Objective
Every line with the word "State" in it should be extracted from the data that follows.

--- Start ---

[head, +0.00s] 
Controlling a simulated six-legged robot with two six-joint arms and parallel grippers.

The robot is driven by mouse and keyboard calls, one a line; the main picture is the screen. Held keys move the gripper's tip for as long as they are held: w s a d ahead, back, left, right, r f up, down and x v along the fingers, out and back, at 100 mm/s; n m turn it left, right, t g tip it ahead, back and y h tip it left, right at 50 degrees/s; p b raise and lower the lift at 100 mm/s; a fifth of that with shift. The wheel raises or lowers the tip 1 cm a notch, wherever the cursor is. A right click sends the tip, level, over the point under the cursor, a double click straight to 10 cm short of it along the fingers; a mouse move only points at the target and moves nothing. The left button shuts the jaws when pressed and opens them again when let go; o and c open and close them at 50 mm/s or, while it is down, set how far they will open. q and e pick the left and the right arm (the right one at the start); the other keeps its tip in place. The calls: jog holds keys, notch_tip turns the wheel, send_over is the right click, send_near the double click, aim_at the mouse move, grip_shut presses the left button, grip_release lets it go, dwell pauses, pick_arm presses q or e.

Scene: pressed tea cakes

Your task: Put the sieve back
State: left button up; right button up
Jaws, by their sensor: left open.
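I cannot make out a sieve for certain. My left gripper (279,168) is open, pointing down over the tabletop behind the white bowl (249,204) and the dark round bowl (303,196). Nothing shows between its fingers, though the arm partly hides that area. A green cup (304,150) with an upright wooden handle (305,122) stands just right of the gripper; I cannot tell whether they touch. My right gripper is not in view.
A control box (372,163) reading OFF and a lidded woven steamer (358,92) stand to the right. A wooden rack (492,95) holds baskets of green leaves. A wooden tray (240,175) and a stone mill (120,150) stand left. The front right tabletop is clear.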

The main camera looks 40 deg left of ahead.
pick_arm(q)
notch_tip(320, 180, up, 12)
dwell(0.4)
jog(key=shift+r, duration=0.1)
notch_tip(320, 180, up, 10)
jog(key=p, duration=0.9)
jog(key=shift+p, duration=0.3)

--- End ---
--- Start ---

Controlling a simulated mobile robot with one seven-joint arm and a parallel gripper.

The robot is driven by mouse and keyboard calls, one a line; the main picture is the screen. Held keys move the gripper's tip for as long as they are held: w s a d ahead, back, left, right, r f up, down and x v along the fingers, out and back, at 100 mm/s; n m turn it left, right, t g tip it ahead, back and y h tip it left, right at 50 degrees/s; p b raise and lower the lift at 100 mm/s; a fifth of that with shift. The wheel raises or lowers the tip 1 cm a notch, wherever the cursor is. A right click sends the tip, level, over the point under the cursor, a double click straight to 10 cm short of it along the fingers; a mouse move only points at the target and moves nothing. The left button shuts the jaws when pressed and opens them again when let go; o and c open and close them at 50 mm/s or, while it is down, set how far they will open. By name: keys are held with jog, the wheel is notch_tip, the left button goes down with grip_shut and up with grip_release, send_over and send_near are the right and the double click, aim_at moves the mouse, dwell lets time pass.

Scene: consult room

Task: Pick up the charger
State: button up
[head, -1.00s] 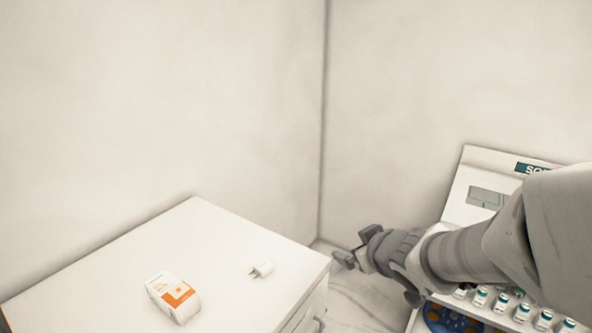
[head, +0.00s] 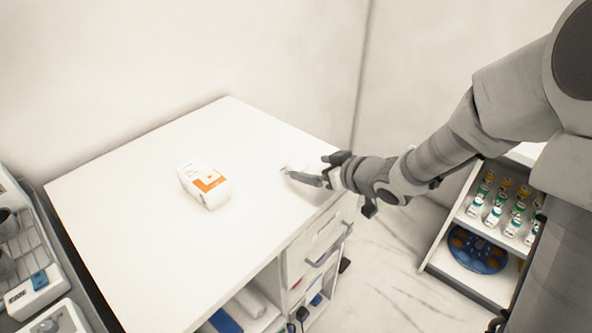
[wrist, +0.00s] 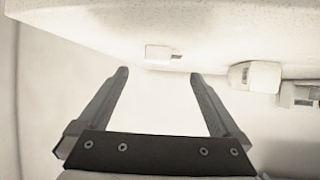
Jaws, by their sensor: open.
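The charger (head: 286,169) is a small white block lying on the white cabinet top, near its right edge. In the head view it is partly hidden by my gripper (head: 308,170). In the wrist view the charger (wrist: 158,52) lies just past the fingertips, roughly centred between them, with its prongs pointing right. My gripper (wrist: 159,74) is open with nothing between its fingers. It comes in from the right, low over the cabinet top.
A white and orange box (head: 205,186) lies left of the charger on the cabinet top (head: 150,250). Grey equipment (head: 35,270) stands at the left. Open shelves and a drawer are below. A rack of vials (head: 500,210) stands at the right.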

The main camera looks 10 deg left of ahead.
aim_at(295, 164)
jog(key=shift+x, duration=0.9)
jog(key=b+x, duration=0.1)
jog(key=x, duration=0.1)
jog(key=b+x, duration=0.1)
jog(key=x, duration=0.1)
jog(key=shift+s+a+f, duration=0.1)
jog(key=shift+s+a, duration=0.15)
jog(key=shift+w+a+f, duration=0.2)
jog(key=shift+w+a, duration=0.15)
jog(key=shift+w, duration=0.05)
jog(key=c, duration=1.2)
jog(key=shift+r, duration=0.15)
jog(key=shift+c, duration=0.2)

--- End ---

Written answer
State: left button up; right button up
State: button up

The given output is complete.